== Data shown ==
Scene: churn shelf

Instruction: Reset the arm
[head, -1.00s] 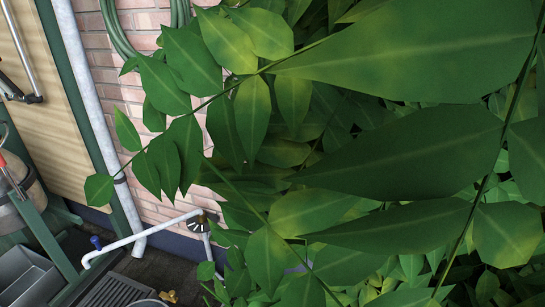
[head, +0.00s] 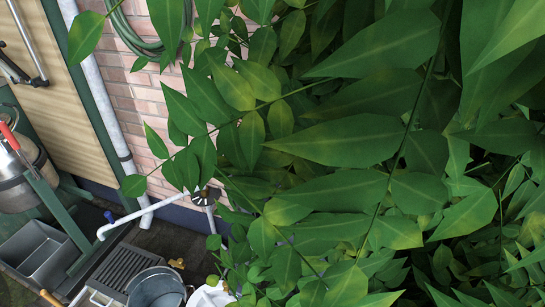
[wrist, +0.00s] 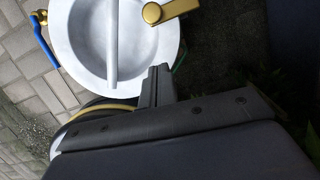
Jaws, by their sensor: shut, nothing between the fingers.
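My gripper (wrist: 158,86) shows in the wrist view, with its dark fingers together and nothing between them. It points toward the lower rim of a round, pale grey basin (wrist: 88,45); I cannot tell how far apart they are. My gripper is not in the head view.
Leafy branches (head: 345,140) fill the middle and right of the head view. At the left are a metal churn (head: 18,175), a grey sink (head: 45,255), a white pipe (head: 130,219) and a bucket (head: 157,288).

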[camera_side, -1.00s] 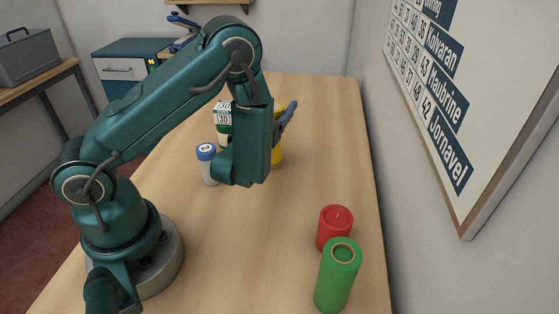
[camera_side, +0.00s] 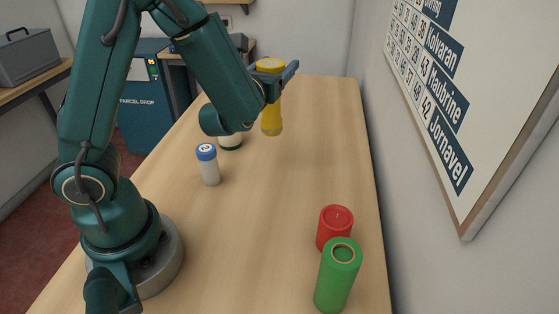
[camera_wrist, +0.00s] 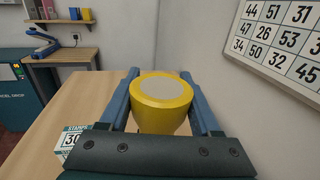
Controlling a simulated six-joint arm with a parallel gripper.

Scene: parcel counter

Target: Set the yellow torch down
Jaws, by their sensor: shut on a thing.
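The yellow torch (camera_side: 271,118) is upright in the side view, toward the far part of the wooden counter. My gripper (camera_side: 282,80) is shut on its upper part. In the wrist view the torch (camera_wrist: 162,96) stands between the two blue fingers (camera_wrist: 163,95), its round pale end facing the camera. Whether its lower end touches the counter or hangs just above it, I cannot tell.
A white bottle with a blue cap (camera_side: 208,165) stands nearer on the counter (camera_side: 270,220). A red can (camera_side: 334,228) and a green cylinder (camera_side: 338,275) stand front right. A wall board (camera_side: 440,80) is at right.

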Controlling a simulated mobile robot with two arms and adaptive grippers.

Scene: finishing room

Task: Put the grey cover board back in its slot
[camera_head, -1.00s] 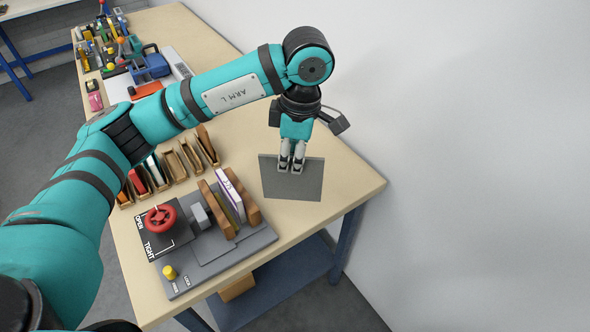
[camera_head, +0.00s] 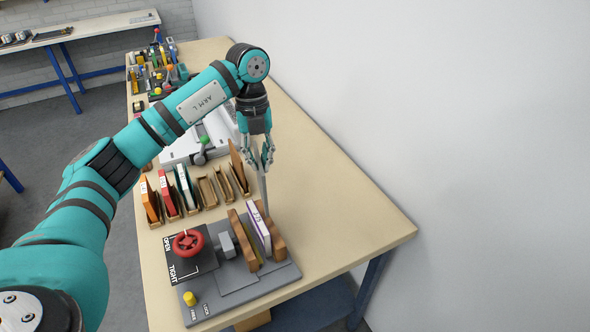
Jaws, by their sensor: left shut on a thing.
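The grey cover board (camera_head: 264,189) hangs upright below my left gripper (camera_head: 262,157), which is shut on its upper edge. The board shows nearly edge-on, above the bench between the slotted rack and the press. The rack (camera_head: 207,193) is a row of brown slots. Its left slots hold an orange board (camera_head: 150,199), a red one (camera_head: 168,193) and a green-and-white one (camera_head: 186,187). Several slots to the right look empty, and a brown board (camera_head: 238,164) stands at the right end, close to my gripper. My right gripper is out of view.
A grey press (camera_head: 237,290) with a red handwheel (camera_head: 188,242) stands in front, a white-and-purple book (camera_head: 258,230) upright between its wooden boards. A pale machine (camera_head: 180,150) and tools lie behind the rack. The bench right of the board is bare up to the wall.

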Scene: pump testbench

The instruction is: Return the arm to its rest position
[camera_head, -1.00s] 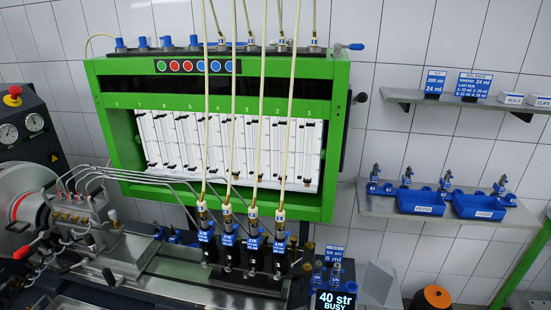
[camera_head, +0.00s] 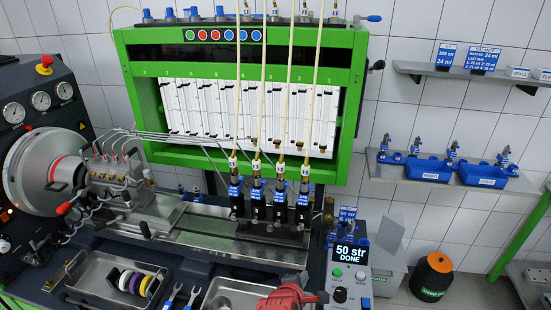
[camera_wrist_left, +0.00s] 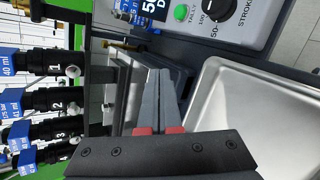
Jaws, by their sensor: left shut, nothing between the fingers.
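My left gripper (camera_head: 322,297) is red with dark fingers and shows at the bottom of the head view, pointing right towards the control box. In the left wrist view its two dark fingers (camera_wrist_left: 158,82) are together and empty. The control box (camera_head: 349,275) reads "50 str DONE" and stands just beyond the fingertips, apart from them in the head view. My right gripper is in neither view.
A row of black injectors (camera_head: 271,208) with blue labels stands on the bench behind the gripper. A metal tray (camera_wrist_left: 262,112) lies beside the fingers. Another tray (camera_head: 85,291) holds coloured rings. An orange-topped container (camera_head: 433,280) stands at right.

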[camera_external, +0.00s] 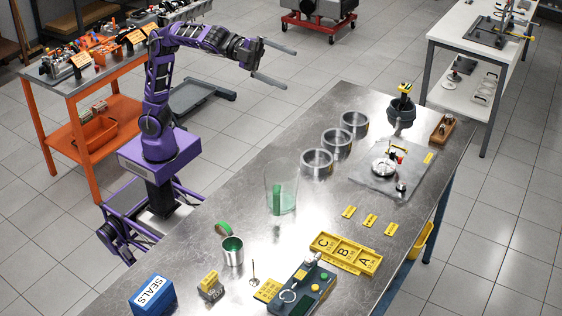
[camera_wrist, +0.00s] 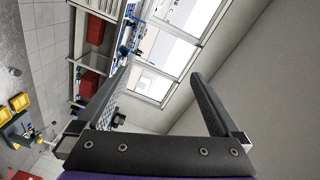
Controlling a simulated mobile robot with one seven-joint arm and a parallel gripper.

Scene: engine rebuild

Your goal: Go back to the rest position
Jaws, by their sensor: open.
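My gripper (camera_external: 272,64) is at the end of my raised purple arm, high over the floor beyond the left edge of the steel workbench. Its two grey fingers are spread wide apart with nothing between them. In the wrist view the gripper (camera_wrist: 155,100) also shows open and empty, with the window, wall and shelving behind it. It touches nothing in either view.
The steel workbench (camera_external: 240,187) holds a clear glass vessel (camera_external: 282,187), three metal rings, a yellow lettered tray (camera_external: 345,254), a blue SEALS box (camera_external: 153,296) and a grey device (camera_external: 303,290). An orange cart (camera_external: 82,122) stands left behind my arm. Open floor surrounds my gripper.

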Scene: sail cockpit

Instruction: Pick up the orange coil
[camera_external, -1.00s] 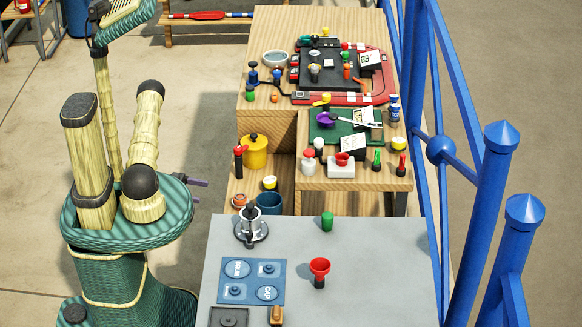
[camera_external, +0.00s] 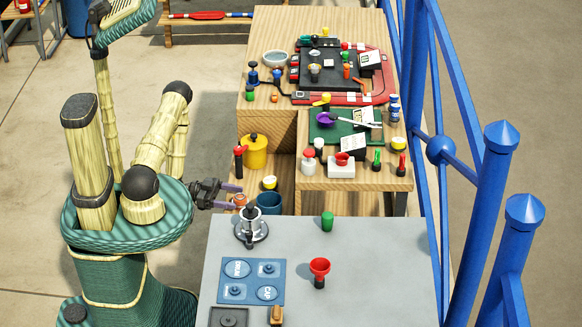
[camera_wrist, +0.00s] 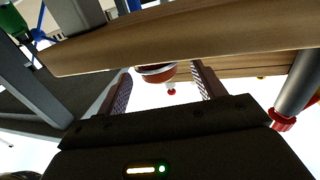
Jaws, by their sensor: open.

== Task requirements ==
Drop the images and repeat the data exactly.

== Right answer ==
Scene: churn shelf

Instruction: Reset the arm
[head, -1.00s] 
[head, +0.00s] 
[wrist, +0.00s] 
Jaws, by their sensor: shut, nothing between the fingers.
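My gripper (wrist: 158,86) shows in the wrist view, with its dark fingers together and nothing between them. It points toward the lower rim of a round, pale grey basin (wrist: 88,45); I cannot tell how far apart they are. My gripper is not in the head view.
Leafy branches (head: 345,140) fill the middle and right of the head view. At the left are a metal churn (head: 18,175), a grey sink (head: 45,255), a white pipe (head: 130,219) and a bucket (head: 157,288).

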[camera_side, -1.00s] 
[camera_side, +0.00s] 
[camera_wrist, +0.00s] 
Controlling a simulated six-joint arm with a parallel gripper.

Scene: parcel counter

Target: Set the yellow torch down
Jaws, by their sensor: shut on a thing.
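The yellow torch (camera_side: 271,118) is upright in the side view, toward the far part of the wooden counter. My gripper (camera_side: 282,80) is shut on its upper part. In the wrist view the torch (camera_wrist: 162,96) stands between the two blue fingers (camera_wrist: 163,95), its round pale end facing the camera. Whether its lower end touches the counter or hangs just above it, I cannot tell.
A white bottle with a blue cap (camera_side: 208,165) stands nearer on the counter (camera_side: 270,220). A red can (camera_side: 334,228) and a green cylinder (camera_side: 338,275) stand front right. A wall board (camera_side: 440,80) is at right.

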Controlling a simulated mobile robot with two arms and adaptive grippers.

Scene: finishing room

Task: Put the grey cover board back in its slot
[camera_head, -1.00s] 
[camera_head, +0.00s] 
Jaws, by their sensor: left shut on a thing.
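The grey cover board (camera_head: 264,189) hangs upright below my left gripper (camera_head: 262,157), which is shut on its upper edge. The board shows nearly edge-on, above the bench between the slotted rack and the press. The rack (camera_head: 207,193) is a row of brown slots. Its left slots hold an orange board (camera_head: 150,199), a red one (camera_head: 168,193) and a green-and-white one (camera_head: 186,187). Several slots to the right look empty, and a brown board (camera_head: 238,164) stands at the right end, close to my gripper. My right gripper is out of view.
A grey press (camera_head: 237,290) with a red handwheel (camera_head: 188,242) stands in front, a white-and-purple book (camera_head: 258,230) upright between its wooden boards. A pale machine (camera_head: 180,150) and tools lie behind the rack. The bench right of the board is bare up to the wall.

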Scene: pump testbench

The instruction is: Return the arm to its rest position
[camera_head, -1.00s] 
[camera_head, +0.00s] 
[camera_wrist_left, +0.00s] 
Jaws, by their sensor: left shut, nothing between the fingers.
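My left gripper (camera_head: 322,297) is red with dark fingers and shows at the bottom of the head view, pointing right towards the control box. In the left wrist view its two dark fingers (camera_wrist_left: 158,82) are together and empty. The control box (camera_head: 349,275) reads "50 str DONE" and stands just beyond the fingertips, apart from them in the head view. My right gripper is in neither view.
A row of black injectors (camera_head: 271,208) with blue labels stands on the bench behind the gripper. A metal tray (camera_wrist_left: 262,112) lies beside the fingers. Another tray (camera_head: 85,291) holds coloured rings. An orange-topped container (camera_head: 433,280) stands at right.

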[camera_external, +0.00s] 
[camera_wrist, +0.00s] 
Controlling a simulated mobile robot with one seven-joint arm and a parallel gripper.

Scene: engine rebuild

Your goal: Go back to the rest position
Jaws, by their sensor: open.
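My gripper (camera_external: 272,64) is at the end of my raised purple arm, high over the floor beyond the left edge of the steel workbench. Its two grey fingers are spread wide apart with nothing between them. In the wrist view the gripper (camera_wrist: 155,100) also shows open and empty, with the window, wall and shelving behind it. It touches nothing in either view.
The steel workbench (camera_external: 240,187) holds a clear glass vessel (camera_external: 282,187), three metal rings, a yellow lettered tray (camera_external: 345,254), a blue SEALS box (camera_external: 153,296) and a grey device (camera_external: 303,290). An orange cart (camera_external: 82,122) stands left behind my arm. Open floor surrounds my gripper.

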Scene: sail cockpit

Instruction: Pick up the orange coil
[camera_external, -1.00s] 
[camera_external, +0.00s] 
[camera_wrist, +0.00s] 
Jaws, by their sensor: open.

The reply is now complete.